Lessons from Australia: How inflexible government policy led to high prices

Our usual take on sector-specific telecom taxes is that they increase the price of telecom services, lead to either a slowdown in demand or even a massive reduction in demand (we’re looking at you, Uganda). But there is another aspect that is not as widely known: how governments’ can have an impact on retail prices by trying to control wholesale prices. Australia is a great example of good intentions that became mired in inflexible policies and has lead to really high prices and slow speeds. 
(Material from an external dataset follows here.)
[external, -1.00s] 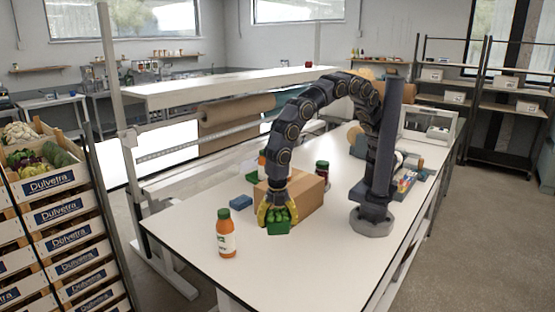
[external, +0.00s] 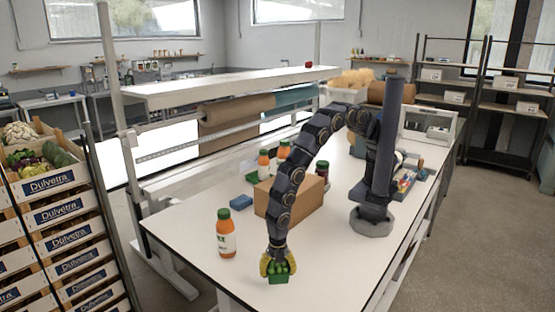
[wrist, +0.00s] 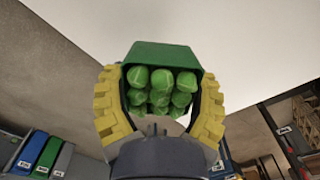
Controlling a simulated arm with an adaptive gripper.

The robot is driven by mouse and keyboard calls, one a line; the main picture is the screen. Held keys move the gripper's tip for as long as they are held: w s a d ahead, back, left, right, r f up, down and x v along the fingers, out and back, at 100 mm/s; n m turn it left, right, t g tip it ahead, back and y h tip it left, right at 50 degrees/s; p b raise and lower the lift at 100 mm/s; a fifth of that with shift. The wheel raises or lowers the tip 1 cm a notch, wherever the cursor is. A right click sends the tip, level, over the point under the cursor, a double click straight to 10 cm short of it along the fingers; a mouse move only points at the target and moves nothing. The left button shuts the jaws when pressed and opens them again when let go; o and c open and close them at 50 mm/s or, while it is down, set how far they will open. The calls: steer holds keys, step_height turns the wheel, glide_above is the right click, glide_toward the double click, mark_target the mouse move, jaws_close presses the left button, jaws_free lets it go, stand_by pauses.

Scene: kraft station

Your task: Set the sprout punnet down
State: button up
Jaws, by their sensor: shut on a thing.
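The sprout punnet (external: 278,277) is a small green tub with several round green sprouts. It also shows in the wrist view (wrist: 162,56), where the sprouts sit inside its green rim. My gripper (external: 276,268) has yellow padded fingers, which also show in the wrist view (wrist: 160,103) on both sides of the punnet. It is shut on the punnet near the front edge of the white table (external: 330,258). I cannot tell whether the punnet's underside touches the table.
An orange juice bottle (external: 226,233) with a green cap stands left of my gripper. A cardboard box (external: 305,197), a blue block (external: 241,202) and more bottles (external: 264,163) stand farther back. The table right of the punnet is clear.

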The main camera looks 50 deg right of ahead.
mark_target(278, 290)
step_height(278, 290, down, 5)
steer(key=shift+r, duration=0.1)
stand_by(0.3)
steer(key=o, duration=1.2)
In 2009, Australia started building a National Broadband Network (NBN) with the objective to deliver fibre to 93% of households and for government to take over the existing fixed line network from the incumbent, Telstra. There is effectively a single wholesale government network and Australia has adopted a unique wholesale pricing regime. There are two components to prices for resellers: the Access Virtual Circuit (AVC) and the Connectivity Virtual Circuit (CVC). The AVC is the standard monthly charge per user. The CVC is the amount that a reseller pays the NBN for bandwidth over and above the allocated bandwidth in the AVC. This means that it is up to the reseller to determine how much extra bandwidth they are going to require, that is, above their initial allocation as part of the AVC. If data demand increases rapidly, the NBN pricing regime means that costs for resellers escalate faster than retail prices. This leads to an inevitable margin squeeze for these resellers who have to pay the over-usage fee to the NBN. The NBN is seen by nearly all operators as a major constraint to connectivity in Australia. This is super technical, so let’s look at the consequences. Below is the price for 20GB of data per month. Australia is considerably more expensive that Indonesia, Malaysia, Thailand and Vietnam.
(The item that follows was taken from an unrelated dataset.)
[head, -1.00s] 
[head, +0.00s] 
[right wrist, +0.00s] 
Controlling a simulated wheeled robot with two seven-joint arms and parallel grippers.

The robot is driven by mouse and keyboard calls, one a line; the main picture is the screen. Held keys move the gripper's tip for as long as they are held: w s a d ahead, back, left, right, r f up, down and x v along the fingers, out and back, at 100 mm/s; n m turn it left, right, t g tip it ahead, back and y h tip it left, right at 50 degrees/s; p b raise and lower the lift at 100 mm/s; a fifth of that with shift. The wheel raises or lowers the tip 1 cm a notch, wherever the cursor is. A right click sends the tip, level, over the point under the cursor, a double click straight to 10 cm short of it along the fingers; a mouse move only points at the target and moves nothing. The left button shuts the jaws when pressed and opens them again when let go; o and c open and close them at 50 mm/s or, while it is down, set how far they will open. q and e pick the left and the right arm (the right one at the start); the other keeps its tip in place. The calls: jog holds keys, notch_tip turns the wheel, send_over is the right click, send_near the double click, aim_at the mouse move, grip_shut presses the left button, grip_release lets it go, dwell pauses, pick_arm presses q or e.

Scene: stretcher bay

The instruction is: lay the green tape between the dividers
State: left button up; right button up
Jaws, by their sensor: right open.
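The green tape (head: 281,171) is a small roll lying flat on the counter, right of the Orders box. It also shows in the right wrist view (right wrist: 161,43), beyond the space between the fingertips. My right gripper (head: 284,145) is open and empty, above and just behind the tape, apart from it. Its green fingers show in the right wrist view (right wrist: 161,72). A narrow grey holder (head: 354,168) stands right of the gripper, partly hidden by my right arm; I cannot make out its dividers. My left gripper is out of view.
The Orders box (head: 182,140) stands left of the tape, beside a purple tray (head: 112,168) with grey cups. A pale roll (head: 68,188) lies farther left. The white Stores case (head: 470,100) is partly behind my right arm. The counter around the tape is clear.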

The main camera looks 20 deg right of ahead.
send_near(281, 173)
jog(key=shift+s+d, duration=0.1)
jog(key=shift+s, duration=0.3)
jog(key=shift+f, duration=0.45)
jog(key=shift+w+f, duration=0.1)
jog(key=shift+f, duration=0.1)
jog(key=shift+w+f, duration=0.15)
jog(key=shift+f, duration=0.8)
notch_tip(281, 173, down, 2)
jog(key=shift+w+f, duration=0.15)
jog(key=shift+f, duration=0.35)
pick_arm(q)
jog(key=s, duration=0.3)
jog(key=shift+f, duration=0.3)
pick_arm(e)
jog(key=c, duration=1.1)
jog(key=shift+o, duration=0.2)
What about speeds? Do the high prices mean that Australia has far faster networks than neighbouring countries? The figure below shows that Australia has the second lowest average broadband speeds of the APAC countries. While some APAC countries are very different to Australia, Thailand has over 11.5 million fixed broadband subscribers and an average speed that is more than 3 times faster than Australia and at a price that is nearly a third of Australia.

That’s pretty damning. The real problem is that the Australian government has been warned for nearly 10 years of the consequences of this inflexible wholesale price regime. Only in 2022, has the government signalled that it is prepared to modify the price regime, though it only expects to implementation some time in 2023.
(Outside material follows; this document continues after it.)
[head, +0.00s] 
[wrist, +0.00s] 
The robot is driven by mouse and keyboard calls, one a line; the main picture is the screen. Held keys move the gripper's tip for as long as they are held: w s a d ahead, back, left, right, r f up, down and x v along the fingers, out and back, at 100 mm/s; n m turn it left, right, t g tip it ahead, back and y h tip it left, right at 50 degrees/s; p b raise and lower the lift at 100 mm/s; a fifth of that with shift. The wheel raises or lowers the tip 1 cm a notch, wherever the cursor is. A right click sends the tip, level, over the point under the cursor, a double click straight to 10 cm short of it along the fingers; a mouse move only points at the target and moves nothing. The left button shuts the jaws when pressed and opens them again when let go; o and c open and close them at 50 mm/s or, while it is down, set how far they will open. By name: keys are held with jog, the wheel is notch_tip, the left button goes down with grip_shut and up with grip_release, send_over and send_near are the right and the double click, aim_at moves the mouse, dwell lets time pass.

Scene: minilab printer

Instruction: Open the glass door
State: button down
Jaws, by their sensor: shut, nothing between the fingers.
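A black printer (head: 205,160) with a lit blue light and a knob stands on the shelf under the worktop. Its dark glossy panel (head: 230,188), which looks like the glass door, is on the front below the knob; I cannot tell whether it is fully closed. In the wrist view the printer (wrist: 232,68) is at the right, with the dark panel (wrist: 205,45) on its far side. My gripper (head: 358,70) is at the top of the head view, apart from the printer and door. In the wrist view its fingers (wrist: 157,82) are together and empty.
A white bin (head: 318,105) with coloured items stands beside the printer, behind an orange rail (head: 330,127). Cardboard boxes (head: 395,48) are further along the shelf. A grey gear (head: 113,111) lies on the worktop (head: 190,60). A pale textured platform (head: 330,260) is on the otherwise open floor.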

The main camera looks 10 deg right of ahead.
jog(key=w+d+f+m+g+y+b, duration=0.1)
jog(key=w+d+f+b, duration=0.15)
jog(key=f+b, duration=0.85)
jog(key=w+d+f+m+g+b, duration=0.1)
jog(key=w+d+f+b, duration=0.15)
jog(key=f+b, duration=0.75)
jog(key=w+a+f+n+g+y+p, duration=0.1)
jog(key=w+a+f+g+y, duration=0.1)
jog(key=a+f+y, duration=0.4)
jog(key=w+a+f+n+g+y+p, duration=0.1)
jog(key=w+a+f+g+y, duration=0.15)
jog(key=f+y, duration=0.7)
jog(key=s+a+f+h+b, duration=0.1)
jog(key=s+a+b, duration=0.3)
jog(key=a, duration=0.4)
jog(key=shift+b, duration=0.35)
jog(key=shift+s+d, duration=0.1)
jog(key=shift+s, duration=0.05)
Other news from around Africa
  • International bandwidth: Africa has the fastest international internet bandwidth growth in the world between 2018 and 2022, growing by 44% compared to Asia at 35%. 
  • Democratic Republic of Congo: The USF has been collecting 3% of gross revenue from telecom operators for over 15 years but has never been operationalized (!). President Tshisekedi has finally issued an instruction to operationalist the USF “within a reasonable timeframe”.